In Amsterdam, there is a workplace with no desks. And you don't have to come in either, writes ADAM MAGUIRE
WITH NO desks, fixed computers or phone lines in sight, you would be forgiven for thinking Microsoft’s office in Schiphol, Amsterdam, had fallen prey to an overzealous cost-cutter. However this jarringly informal workplace, which looks more like a giant cafe than an office block, is actually the work-life balance theory taken to its extreme.
According to the company, it works too.
Showcased to journalists as part of its Office 2010 launch, Microsoft’s Amsterdam base is the manifestation of its “new world of work” policy. This idea – informed by a 2005 Bill Gates essay and 2006 company White Paper – focuses on increased employee freedom as a way of driving up both productivity and satisfaction.
So – with a move to new offices in early 2008 – the company did away with cubicles, landlines and stationary computers. Employees no longer had their own desk nor did they have set hours to clock in for.
In short, every standard workplace constraint was removed.
“There were a lot of habits to break when we started this first,” said Gonnie Been, communications manager at Microsoft Amsterdam. “Most importantly, we had to change the leadership style to one of trust and output . . . It taught people how to let go of control.”
Instead of desks, employees are now issued with laptops. Workspace within the building is communal, with different styles available for different types of work.
So, for example, those who are open to chat while working might now sit at a long desk with many other seats. In fact, most features are designed to encourage conversation and – Microsoft hopes – collaboration. Even staff at the inhouse canteen have been told to serve slowly to create queues, forcing people to converse while they wait.
For those needing to concentrate, however, there are the glass “isolation” booths, which let people know you are off-limits for a while. There is a strict “no camping” policy in place, however, with staff jokingly reminding each other to move on when their two hours are up.
Overall, employees are given the freedom to completely dictate their day – which might involve an early start, a midday break to collect the children from school, or simply not coming in to the office at all. Employees are trusted to work towards a level of output and not set hours of attendance.
“It quickly becomes an embarrassing thing within a peer group to betray that trust,” said Been, who claimed that productivity did not even drop while people were adjusting to the change.
She also said it was hardest for middle-management to change the practices they were so used to and that major readjustment was necessary for all workers.
“There is a mental dimension to how people are dealing with new ways of working. Some were a little bit afraid about it,” said Dr Eric Van Heck, professor at Rotterdam School of Management in Erasmus University, who worked with Microsoft to study the changeover.

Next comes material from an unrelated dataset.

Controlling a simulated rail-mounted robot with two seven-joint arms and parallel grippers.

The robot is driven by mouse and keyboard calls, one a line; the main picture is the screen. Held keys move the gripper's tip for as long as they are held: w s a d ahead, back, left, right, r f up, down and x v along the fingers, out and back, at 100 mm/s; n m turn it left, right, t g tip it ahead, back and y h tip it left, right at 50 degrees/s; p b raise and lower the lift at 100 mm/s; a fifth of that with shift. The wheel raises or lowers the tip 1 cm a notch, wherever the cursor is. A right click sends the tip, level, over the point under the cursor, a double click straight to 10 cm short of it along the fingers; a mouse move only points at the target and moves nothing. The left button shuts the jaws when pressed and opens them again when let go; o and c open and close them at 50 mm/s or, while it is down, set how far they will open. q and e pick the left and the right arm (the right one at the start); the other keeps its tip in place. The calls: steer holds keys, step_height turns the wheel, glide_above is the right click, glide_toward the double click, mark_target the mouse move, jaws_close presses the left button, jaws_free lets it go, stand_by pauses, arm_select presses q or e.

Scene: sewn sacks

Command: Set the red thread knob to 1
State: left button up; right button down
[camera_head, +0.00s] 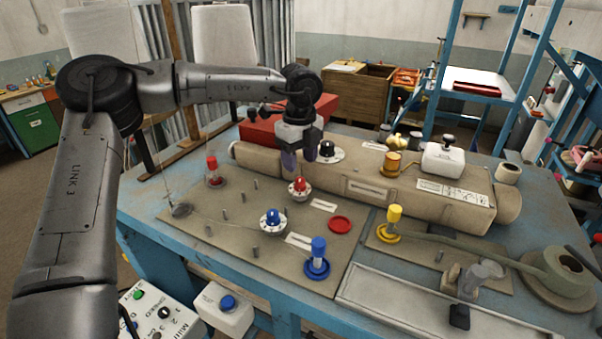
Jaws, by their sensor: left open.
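The red thread knob (300,184) sits on a small white dial on the brown plate, near the middle of the bench. The dial's marks are too small to read, so I cannot tell its setting. My left gripper (299,164) points down just above and behind the knob, with its dark fingers apart and nothing between them. The fingers appear clear of the knob. My right gripper does not show.
A blue knob (273,218) stands in front of the red one. A black knob (327,149) is on the tan machine housing (360,187) behind. Red (212,173) and blue (318,259) spool posts and several short metal pins stand on the plate.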

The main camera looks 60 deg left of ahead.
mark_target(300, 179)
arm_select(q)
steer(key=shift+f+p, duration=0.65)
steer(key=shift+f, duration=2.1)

“‘I don’t have my own office any more’, ‘Does my boss see me all the time now and can I make promotion if he doesn’t?’ – these are elements of peoples’ thinking when they first envision this stuff.”
However, despite the concerns, Dr Van Heck’s study suggests the move was well-received by staff. Overall workers felt a little more productive and much more flexible afterwards.

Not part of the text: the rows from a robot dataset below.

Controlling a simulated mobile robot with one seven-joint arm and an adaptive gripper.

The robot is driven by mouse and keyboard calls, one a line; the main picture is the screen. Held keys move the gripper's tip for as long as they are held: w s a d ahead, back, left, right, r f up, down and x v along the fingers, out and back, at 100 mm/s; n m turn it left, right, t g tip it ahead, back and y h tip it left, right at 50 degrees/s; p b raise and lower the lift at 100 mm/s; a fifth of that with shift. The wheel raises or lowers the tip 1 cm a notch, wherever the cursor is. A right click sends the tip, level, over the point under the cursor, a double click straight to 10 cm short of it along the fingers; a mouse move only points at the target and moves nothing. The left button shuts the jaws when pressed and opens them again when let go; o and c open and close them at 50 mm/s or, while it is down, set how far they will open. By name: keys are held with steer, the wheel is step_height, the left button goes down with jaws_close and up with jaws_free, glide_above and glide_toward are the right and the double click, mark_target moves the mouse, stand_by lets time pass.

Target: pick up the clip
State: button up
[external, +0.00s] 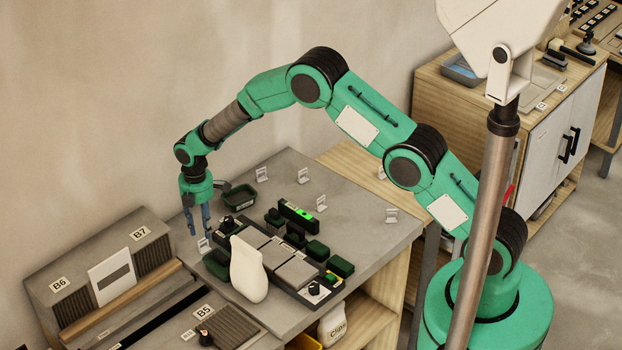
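My gripper (199,226) points down over the left end of the grey table (362,222). Its two blue-grey fingers stand apart with nothing visible between them. A small white clip-like piece (204,245) stands on the table just below the fingertips; I cannot tell whether they touch it. Similar small white pieces stand toward the back (262,174), in the middle (321,202) and at the right (391,215). They are too small to tell clips from label holders. A white bag marked "Clips" (334,326) sits on the shelf below.
A pale, rounded upright object (247,272) stands before grey tiles (296,272). Dark green blocks (317,250) and a level with a bright green vial (299,215) lie nearby. The table's right part is mostly clear.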

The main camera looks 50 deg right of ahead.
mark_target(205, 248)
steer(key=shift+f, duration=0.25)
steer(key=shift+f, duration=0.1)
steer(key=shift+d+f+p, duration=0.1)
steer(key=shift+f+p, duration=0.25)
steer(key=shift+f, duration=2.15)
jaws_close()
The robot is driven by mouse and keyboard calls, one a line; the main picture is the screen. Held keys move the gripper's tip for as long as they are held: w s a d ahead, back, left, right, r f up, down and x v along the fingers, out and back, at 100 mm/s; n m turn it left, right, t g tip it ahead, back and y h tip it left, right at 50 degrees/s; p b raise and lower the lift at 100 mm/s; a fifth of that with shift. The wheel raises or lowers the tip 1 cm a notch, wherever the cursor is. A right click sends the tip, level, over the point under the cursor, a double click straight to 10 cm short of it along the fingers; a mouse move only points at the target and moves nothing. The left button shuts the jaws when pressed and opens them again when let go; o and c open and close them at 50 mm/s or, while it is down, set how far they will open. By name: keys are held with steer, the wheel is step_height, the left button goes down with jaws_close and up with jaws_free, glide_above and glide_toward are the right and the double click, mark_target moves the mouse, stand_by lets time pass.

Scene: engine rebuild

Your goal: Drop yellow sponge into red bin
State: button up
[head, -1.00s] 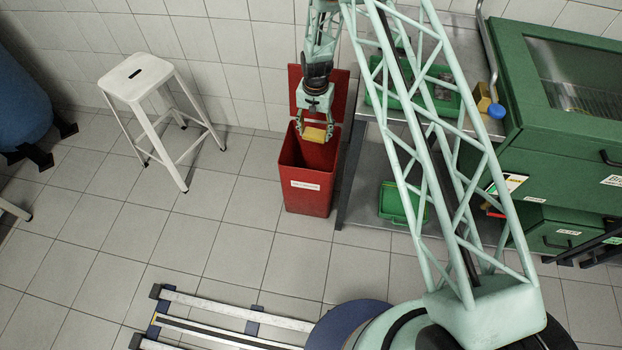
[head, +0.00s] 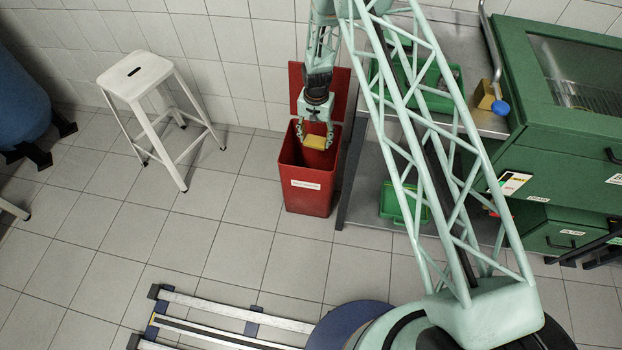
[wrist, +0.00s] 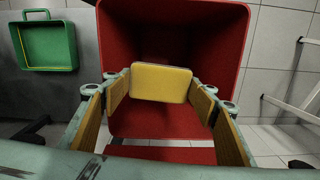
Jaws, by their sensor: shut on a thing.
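The yellow sponge (head: 315,142) is between the fingers of my gripper (head: 315,138), which is shut on it. In the wrist view the sponge (wrist: 160,83) sits between the two finger pads, with the open red bin behind it. The red bin (head: 306,195) stands on the floor with its lid raised at the back. In the head view the gripper and sponge are over the bin's opening. The bin's red wall (wrist: 235,50) surrounds the sponge in the wrist view. How far the sponge is above the rim is hard to tell.
A white stool (head: 140,85) stands to the left of the bin. A metal workbench (head: 360,180) with green trays (head: 395,205) is close on the bin's right. A green cabinet (head: 560,170) is farther right.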

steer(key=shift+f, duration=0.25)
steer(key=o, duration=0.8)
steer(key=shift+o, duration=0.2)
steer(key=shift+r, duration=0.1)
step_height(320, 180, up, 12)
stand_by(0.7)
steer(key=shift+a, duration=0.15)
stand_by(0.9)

Microsoft’s own figures reflect this with productivity rising, though not dramatically, since 2008.
Employee satisfaction has increased so much that the company says it now has another problem: staff turnover is too low and it is becoming a challenge to make room for fresh blood.
However, the shining example set by Microsoft’s Dutch experiment is dulled somewhat by the simple fact that it is way out of the league – and budget – of most companies.
Besides the huge upfront investment in office refurbishment and staff retraining, a company undertaking this automatically creates other overheads too.
For example, as Microsoft encourages staff to work from home, it must also offer a subsidy on their phone and broadband bills to compensate them. Even in the friendliest of economic climates, it has not been in the gift of most employers to reinvent the way business is done in such a way.
However, Dr Van Heck is less cynical: “We are not talking about the world of work but the new worlds of work,” he said.
“The people dimension is crucial in new working – it is not so much about the technology.”
For him, creating workplace flexibility is dependent on people’s ability to trust each other and give up the controls they are used to. This is about changing minds and can cost very little, if anything at all: it has little real connection to stylish decor.
In that case, it is clear why Microsoft chose Amsterdam as its “new world of work” centre. The Netherlands is the country with the highest number of flexible and part-time jobs in the world, while its populace’s relaxed and open-minded temperament is the stuff of legend.
With that in mind, the success of this cutting-edge office is perhaps not as surprising as it might seem at first.
The real test of Bill Gates’s theory is whether it would work as well for a traditional business in, say, Athlone as it did for a modern one in Amsterdam.